GIVEN REQUEST — Check each line of the entries below for the string "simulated" and state how many lines have it, with no other text.

Robot task records —
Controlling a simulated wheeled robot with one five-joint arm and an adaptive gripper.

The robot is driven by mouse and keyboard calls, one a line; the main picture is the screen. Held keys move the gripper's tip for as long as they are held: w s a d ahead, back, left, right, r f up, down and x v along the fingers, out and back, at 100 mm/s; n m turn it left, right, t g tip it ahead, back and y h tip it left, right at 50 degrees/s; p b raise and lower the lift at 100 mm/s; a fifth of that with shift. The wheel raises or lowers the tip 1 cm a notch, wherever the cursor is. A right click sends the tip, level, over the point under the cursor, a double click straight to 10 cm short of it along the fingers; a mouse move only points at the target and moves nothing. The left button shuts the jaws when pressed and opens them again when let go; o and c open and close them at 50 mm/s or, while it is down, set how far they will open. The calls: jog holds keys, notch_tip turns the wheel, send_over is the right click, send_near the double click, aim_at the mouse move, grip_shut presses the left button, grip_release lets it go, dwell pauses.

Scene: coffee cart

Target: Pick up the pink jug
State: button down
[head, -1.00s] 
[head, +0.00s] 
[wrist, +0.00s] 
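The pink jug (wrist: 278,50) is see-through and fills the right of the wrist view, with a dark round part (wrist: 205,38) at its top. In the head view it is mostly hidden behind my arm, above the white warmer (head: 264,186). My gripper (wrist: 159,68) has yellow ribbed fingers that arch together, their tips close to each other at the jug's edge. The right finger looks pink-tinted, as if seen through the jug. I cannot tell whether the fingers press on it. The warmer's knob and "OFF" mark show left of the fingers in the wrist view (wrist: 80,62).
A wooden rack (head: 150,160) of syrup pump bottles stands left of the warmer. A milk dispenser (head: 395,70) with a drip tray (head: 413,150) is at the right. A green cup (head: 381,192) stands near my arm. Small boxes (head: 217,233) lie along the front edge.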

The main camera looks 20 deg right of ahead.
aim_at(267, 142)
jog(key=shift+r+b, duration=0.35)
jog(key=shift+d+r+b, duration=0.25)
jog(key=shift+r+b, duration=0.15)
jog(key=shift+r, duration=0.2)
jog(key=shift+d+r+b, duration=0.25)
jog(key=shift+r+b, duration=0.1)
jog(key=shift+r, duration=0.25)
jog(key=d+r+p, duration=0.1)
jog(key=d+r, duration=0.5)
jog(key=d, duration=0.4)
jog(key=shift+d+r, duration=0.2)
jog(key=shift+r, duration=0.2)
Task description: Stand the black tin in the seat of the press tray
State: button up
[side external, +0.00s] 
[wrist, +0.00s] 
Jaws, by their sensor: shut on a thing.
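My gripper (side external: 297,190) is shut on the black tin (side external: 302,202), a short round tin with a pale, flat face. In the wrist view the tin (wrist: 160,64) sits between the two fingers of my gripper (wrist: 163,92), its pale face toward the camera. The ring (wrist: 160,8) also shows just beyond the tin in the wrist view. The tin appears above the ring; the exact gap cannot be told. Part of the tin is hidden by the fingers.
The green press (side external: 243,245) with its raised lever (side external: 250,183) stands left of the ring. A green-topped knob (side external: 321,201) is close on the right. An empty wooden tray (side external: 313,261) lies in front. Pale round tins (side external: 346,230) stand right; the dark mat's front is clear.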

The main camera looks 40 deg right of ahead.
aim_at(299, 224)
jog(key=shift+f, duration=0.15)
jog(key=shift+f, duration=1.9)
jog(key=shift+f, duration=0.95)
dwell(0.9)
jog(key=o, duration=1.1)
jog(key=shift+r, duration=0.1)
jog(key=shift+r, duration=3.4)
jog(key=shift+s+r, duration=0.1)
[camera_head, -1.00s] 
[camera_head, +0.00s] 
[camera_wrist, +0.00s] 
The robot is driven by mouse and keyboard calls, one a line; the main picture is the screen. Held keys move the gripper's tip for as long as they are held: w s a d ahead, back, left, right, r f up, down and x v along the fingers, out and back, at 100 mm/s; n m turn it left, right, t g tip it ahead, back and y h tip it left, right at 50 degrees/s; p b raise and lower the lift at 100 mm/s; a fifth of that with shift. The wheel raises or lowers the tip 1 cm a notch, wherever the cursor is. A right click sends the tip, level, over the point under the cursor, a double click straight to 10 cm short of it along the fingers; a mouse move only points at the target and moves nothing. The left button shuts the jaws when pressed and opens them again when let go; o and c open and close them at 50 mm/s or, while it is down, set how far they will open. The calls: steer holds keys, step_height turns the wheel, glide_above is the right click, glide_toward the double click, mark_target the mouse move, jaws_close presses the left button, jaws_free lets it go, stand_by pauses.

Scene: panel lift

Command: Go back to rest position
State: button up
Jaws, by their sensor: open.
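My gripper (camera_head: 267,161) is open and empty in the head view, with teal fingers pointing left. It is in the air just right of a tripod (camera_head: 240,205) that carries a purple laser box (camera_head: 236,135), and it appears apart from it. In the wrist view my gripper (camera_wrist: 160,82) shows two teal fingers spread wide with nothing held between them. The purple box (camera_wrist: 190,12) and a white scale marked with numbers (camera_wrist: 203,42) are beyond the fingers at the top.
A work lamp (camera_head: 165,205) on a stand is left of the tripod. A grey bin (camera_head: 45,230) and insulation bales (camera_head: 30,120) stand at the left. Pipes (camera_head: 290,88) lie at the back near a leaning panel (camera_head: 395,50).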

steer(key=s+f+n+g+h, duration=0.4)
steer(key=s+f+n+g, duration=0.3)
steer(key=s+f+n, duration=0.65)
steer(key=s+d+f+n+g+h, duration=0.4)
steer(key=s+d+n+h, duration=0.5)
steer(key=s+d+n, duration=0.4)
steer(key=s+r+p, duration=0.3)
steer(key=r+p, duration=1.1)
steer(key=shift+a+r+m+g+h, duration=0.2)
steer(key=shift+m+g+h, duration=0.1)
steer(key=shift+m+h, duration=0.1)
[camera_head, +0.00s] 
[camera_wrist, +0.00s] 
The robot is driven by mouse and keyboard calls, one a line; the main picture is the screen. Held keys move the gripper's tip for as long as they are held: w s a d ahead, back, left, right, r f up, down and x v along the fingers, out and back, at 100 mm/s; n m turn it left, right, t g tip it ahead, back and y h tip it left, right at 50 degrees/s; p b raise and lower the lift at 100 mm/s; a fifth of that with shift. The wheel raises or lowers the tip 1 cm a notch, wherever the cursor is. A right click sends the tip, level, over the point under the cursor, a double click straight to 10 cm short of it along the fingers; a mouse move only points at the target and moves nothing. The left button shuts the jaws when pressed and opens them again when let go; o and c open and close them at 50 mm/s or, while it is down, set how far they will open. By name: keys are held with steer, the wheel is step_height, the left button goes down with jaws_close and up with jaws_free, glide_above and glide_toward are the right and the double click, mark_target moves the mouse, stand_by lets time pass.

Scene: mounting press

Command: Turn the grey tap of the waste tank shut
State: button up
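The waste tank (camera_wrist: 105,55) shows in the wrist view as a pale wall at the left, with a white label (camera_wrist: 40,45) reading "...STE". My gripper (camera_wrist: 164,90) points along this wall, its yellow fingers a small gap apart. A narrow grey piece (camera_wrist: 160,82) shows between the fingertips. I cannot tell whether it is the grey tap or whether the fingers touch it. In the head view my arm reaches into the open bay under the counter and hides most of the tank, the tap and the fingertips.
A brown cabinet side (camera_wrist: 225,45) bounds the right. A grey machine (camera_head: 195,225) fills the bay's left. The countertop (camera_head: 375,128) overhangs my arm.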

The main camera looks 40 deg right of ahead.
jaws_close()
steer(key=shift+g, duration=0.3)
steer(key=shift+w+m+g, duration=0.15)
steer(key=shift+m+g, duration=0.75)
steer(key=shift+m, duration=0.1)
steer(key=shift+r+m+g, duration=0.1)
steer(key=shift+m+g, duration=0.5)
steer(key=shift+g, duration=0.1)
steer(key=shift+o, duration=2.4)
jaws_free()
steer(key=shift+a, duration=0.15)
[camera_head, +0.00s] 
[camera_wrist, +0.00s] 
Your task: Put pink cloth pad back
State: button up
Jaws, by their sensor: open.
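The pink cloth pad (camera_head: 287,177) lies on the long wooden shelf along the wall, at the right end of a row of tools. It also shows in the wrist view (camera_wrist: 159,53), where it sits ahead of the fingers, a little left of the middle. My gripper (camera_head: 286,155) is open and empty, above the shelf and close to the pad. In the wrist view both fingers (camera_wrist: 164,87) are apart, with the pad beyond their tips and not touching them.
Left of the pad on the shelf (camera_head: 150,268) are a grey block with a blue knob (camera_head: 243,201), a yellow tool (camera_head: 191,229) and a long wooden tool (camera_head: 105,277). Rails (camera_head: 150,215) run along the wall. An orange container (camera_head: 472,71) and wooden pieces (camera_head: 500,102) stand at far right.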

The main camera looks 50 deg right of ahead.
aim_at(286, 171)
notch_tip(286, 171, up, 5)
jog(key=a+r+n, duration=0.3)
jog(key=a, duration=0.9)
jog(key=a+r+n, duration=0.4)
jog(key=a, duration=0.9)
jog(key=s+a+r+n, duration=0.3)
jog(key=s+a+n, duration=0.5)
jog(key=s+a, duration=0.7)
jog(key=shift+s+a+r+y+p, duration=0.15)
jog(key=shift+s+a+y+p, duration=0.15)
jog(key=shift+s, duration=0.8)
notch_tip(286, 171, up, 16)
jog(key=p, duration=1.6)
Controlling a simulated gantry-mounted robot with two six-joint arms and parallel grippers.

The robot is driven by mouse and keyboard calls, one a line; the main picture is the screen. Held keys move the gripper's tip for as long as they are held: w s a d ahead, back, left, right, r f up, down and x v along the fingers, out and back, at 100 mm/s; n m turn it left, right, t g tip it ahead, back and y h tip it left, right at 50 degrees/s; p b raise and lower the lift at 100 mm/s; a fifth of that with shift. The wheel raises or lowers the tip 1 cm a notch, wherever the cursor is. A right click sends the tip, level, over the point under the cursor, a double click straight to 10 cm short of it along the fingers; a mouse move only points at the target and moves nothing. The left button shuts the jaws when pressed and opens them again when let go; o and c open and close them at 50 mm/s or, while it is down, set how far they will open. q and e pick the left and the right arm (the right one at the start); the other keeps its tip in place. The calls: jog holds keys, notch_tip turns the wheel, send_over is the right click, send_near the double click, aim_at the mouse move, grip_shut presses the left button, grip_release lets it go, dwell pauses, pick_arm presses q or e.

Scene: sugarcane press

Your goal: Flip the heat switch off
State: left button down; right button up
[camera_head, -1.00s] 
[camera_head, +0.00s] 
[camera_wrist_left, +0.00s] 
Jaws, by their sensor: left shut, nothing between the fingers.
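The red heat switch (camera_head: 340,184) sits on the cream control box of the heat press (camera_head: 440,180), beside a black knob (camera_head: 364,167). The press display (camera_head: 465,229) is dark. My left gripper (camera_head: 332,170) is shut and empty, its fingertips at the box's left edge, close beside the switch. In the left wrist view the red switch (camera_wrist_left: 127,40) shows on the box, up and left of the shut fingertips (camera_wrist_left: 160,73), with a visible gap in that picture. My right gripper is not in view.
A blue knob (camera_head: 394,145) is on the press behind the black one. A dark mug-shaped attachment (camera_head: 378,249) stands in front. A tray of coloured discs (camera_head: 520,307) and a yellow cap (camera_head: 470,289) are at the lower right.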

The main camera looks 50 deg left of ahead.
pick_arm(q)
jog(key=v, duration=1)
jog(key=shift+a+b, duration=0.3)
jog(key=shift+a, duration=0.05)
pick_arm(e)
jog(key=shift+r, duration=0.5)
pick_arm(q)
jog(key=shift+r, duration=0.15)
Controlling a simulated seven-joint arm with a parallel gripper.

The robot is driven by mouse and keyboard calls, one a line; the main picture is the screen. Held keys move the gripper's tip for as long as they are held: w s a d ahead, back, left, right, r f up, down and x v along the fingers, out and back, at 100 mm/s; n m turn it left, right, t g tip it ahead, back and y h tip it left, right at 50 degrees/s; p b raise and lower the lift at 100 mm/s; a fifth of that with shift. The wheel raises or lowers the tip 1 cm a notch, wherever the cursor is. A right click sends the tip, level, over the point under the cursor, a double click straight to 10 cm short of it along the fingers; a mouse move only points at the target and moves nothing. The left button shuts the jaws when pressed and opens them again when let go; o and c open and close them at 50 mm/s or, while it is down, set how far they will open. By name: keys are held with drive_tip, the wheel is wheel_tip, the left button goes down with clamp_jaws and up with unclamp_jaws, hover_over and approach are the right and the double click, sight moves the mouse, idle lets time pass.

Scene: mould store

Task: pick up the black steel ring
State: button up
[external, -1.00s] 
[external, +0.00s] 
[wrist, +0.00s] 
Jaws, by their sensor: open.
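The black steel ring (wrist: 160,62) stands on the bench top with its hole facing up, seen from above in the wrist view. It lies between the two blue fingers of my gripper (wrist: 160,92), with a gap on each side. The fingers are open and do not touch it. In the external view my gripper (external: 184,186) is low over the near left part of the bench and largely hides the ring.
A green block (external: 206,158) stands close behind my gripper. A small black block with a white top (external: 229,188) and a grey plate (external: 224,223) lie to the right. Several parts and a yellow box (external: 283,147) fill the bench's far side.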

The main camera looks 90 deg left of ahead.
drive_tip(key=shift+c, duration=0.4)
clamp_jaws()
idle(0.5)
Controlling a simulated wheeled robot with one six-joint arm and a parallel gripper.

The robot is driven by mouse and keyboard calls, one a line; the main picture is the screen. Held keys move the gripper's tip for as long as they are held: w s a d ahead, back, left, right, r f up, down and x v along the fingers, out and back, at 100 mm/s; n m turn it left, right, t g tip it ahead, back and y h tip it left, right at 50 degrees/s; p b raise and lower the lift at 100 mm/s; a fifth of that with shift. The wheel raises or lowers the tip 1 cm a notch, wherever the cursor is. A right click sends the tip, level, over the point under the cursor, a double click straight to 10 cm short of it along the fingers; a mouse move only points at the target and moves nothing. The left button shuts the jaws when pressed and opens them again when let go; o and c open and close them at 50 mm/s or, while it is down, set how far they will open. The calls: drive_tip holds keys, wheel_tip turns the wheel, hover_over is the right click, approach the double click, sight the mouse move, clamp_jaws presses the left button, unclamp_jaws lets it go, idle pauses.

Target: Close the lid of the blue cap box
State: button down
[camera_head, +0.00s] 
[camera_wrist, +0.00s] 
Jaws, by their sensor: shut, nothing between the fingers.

THE COMPLETED TASK — 4